Wednesday, 22 October 2014

How should we sing?

This is part 3 in a series of posts on why and how we sing - you can read part 1 here, and part 2 here

If we were to take the words of the great 18th Century hymn writer John Wesley to heart, then the answer to this question would be 'lustily and with good courage!' The preface to his Select Hymns of 1761 includes the following 'Directions for Singing':
  • Sing lustily and with good courage. Beware of singing as if you were half dead, or half asleep; but lift up your voice with strength. Be no more afraid of your voice now, nor more ashamed of its being heard, than when you sung the songs of Satan.
  • Sing modestly. Do not bawl, so as to be heard above or distinct from the rest of the congregation, that you may not destroy the harmony; but strive to unite your voices together, so as to make one clear melodious sound.
  • Sing in time. Whatever time is sung be sure to keep with it. Do not run before nor stay behind it; but attend close to the leading voices, and move therewith as exactly as you can; and take care not to sing too slow. This drawling way naturally steals on all who are lazy; and it is high time to drive it out from us, and sing all our tunes just as quick as we did at first.
All good, practical advice, and if we paid closer attention to it our singing would sound all the better! But the Bible's 'directions for singing' are less concerned with the sound of our voices and more concerned with the 'sound' of our hearts and our minds. When we sing, we're to do two things:

1. Engage our hearts
Some people get very emotional when they sing. Others don't. Some people wear their proverbial hearts on their sleeves. Others keep their proverbial (and literal) hands in their pockets. But whatever our emotional repertoire, there is no excuse for dry and dispassionate singing. Here's why:
  • The content: In Colossians 3:16, Paul urges us to sing the word of Christ '...with gratitude in your hearts to God'. The word of Christ conveys the most profound truth that will ever leave our lips. We are to let that truth travel from our heads to our hearts and awaken the deepest gratitude. Could we ever be so hard-hearted as to be unmoved by that truth?
  • The audience: Ephesians 5:19 says we are to 'Speak to one another with psalms, hymns and spiritual songs. Sing and make music in your heart to the Lord.' We sing to an audience (in fact, a dual-audience: the Lord and his people) that is foremost in our affections. Why would we ever be content to sing to him or his people absent-mindedly or without feeling?
2. Engage our minds 
In 1 Corinthians 14:14-15, Paul says 'If I pray in a tongue, my spirit prays, but my mind is unfruitful. So what shall I do? I will pray with my spirit, but I will also pray with my mind. I will sing with my spirit, but I will also sing with my mind.' You'd think that to be caught up praying in tongues would be a amazing spiritual state in which Paul would want to stay as long as possible. Amazingly, he says that if he finds himself in that state while meeting with fellow-believers, he deliberately re-engages his mind. Paul turns our thinking on its head. We think the spiritual thing is to indulge in the altered emotional state of an ecstatic moment. Paul says the spiritual thing is to re-engage the mind. In the same way, if we find our minds are disengaged while singing (whether caught up in emotion or simply with thoughts that are miles away) we are to check ourselves and re-engage them. We're to be quite deliberate about this. We're to pay close attention to the words we're singing.
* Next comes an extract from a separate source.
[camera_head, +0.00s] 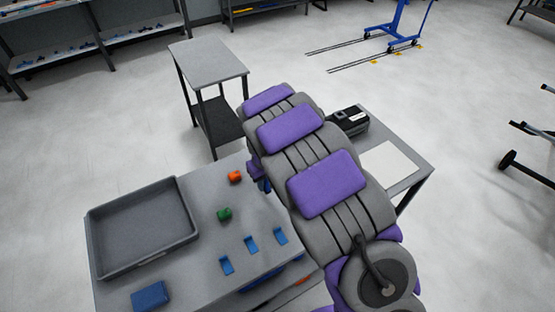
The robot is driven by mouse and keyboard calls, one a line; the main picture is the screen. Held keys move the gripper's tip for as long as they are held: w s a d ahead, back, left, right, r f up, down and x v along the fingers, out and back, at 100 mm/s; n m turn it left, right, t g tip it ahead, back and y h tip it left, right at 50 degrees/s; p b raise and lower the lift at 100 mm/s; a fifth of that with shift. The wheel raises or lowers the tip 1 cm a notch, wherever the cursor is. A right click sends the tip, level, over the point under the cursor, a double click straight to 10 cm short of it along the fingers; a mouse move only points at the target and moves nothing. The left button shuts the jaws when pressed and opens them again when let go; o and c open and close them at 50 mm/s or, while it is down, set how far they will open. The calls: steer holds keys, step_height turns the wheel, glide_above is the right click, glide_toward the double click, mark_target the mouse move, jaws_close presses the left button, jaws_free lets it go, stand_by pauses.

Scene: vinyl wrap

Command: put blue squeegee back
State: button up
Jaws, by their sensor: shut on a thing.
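My gripper (257,176) shows only in part, at the left edge of my grey and purple arm, above the work table. The arm covers most of it. It is shut on a small dark blue piece, which I take for the blue squeegee (264,186); its full shape is hidden. Three small blue pieces lie apart on the table: one at the left (227,265), one in the middle (251,244) and one at the right (280,236). I cannot tell whether they are squeegees or holders.
A grey empty tray (183,238) lies on the table's left, with a blue block (150,296) in front. A green piece (224,214) and an orange piece (235,177) stand near the middle. A black device (350,119) and a pale sheet (392,165) lie beyond my arm.

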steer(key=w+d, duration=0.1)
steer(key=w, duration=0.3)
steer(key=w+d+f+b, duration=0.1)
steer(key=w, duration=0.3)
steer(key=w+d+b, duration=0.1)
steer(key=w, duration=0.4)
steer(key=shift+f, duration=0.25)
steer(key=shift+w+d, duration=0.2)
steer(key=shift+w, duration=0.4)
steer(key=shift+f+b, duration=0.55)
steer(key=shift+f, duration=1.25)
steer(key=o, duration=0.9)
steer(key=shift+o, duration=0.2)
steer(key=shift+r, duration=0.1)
It's only by engaging our minds that we truly engage our hearts
Music is immensely powerful. It can move us to joy or tears. It can make us think we've had a supernatural experience, or bring about an altered emotional state that makes us susceptible to choices we'd not otherwise make. In the emotional roller-coaster of sung worship, how can we ever know that what we're feeling is authentic? The answer is to engage both mind and heart. To engage the heart but not the mind is to have joy without truth (which is false joy). To engage the mind but not the heart is to have truth without joy (which is pitiful). But to engage both heart and mind is to be exactly where the Lord wants us to be: rejoicing in the truth.